Set down exactly the lines in the records below that run from the line with "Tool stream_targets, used" to the line with "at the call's", inclusive, and nothing more.

**Input rows:**
****************************************
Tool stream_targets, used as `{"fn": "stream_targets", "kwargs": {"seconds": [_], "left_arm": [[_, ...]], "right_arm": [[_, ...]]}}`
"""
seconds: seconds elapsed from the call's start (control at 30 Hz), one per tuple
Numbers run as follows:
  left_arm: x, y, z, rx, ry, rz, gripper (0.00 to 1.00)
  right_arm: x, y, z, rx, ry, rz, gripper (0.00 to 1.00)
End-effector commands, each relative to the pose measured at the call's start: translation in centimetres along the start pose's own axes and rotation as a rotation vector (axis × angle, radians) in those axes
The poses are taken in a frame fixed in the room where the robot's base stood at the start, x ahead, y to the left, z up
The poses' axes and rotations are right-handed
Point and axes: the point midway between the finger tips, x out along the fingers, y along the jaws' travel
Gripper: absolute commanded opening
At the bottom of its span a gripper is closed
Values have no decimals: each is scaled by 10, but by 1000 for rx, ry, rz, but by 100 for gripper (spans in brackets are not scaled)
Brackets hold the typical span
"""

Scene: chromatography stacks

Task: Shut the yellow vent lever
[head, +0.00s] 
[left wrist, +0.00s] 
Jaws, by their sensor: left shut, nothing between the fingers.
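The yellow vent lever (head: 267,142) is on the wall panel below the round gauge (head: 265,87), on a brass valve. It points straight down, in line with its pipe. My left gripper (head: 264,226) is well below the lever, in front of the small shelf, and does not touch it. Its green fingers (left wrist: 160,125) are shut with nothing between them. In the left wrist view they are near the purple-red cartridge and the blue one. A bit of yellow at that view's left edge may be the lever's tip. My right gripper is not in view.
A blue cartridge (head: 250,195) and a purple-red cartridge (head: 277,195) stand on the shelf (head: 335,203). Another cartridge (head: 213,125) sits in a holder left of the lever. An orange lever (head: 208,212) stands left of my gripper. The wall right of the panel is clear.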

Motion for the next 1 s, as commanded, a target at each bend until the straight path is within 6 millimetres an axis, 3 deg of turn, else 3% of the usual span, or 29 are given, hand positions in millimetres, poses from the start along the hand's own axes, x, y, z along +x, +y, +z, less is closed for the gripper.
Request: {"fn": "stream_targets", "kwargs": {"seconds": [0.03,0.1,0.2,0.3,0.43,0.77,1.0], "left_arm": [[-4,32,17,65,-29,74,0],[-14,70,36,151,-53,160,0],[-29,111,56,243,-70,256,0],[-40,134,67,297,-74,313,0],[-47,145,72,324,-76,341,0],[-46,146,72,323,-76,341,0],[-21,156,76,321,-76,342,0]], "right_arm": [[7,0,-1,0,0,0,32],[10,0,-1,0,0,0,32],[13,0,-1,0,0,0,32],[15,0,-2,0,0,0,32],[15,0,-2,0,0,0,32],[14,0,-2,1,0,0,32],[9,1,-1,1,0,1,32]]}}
****************************************
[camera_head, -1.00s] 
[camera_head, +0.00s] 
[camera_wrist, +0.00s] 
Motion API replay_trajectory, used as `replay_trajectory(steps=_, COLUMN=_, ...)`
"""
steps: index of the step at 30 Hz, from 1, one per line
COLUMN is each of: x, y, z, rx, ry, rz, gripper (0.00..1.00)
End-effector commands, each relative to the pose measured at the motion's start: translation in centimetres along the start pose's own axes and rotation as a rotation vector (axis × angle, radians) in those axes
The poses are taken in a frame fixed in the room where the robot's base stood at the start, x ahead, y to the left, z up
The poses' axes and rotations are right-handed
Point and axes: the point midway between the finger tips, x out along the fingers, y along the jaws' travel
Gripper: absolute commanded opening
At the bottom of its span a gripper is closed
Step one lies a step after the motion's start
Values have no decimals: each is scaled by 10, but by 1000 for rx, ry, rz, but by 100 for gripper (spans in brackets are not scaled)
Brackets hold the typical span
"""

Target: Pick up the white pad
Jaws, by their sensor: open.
****************************************
**Completed task:**
Tool stream_targets, used as `{"fn": "stream_targets", "kwargs": {"seconds": [_], "left_arm": [[_, ...]], "right_arm": [[_, ...]]}}`
"""
seconds: seconds elapsed from the call's start (control at 30 Hz), one per tuple
Numbers run as follows:
  left_arm: x, y, z, rx, ry, rz, gripper (0.00 to 1.00)
  right_arm: x, y, z, rx, ry, rz, gripper (0.00 to 1.00)
End-effector commands, each relative to the pose measured at the call's start: translation in centimetres along the start pose's own axes and rotation as a rotation vector (axis × angle, radians) in those axes

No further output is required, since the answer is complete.